32. Further, when such a specific plea is taken by the petitioner in his defence before the enquiry officer, the disciplinary authority and also in the appeal, no effort has been made to call upon the petitioner to establish the aforesaid fact. On the other hand, the respondents having regard to their rules only proceeded with further action by visiting the petitioner with penalty by passing order of removal from service.
33. Further, the petitioner from the beginning having taken a specific stand of the respondents adopting different yardstick for different people, for the same violation and the petitioner having given the specific instances in the appeal memo where the appellate authority had taken a lenient view by issuing warning/penalty of stoppage of increment for two years with cumulative effect, as noted herein above, the non consideration of the said instances pointed out by the petitioner in his appeal by the second respondent and there being no whisper in the order of the second respondent of the same, this Court is of the view that the second respondent has passed the impugned order dated 24.05.2011 in a mechanical manner without considering the plea taken in the appeal and recording his findings thereon. Thus, this Court has no hesitation to hold that the impugned order suffers from the vice of non-recording of reasons and thus, cannot be sustained.
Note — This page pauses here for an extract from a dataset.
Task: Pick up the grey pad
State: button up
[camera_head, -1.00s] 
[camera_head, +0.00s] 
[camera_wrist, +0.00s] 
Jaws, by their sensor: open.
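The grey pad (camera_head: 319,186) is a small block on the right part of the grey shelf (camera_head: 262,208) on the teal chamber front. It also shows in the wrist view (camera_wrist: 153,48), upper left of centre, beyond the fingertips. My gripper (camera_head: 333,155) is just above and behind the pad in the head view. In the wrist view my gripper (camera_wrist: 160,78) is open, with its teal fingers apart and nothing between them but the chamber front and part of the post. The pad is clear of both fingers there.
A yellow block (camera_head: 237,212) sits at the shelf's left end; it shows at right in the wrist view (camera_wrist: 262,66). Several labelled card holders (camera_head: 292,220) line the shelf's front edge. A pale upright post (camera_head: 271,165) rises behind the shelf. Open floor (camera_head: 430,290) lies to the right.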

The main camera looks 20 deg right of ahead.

34. Accordingly, the writ petition is allowed; the impugned order of the second respondent dated 24.05.2011 is set aside and the matter is remitted back to the second respondent to decide the appeal afresh albeit in accordance with law after affording an opportunity of hearing to the petitioner by passing a speaking order and communicating the same to the petitioner.
35. However, taking note of the fact that at an earlier point of time, the second respondent did not decide the appeal in timely manner, for which the petitioner was forced to approach this Court by filing writ petition W.P.No.9237 of 2011, this Court is of the view that the second respondent is directed to decide the matter afresh within a period of three months from the date of receipt of a copy of this order. Consequently, connected Miscellaneous Petition is closed. No order as to costs.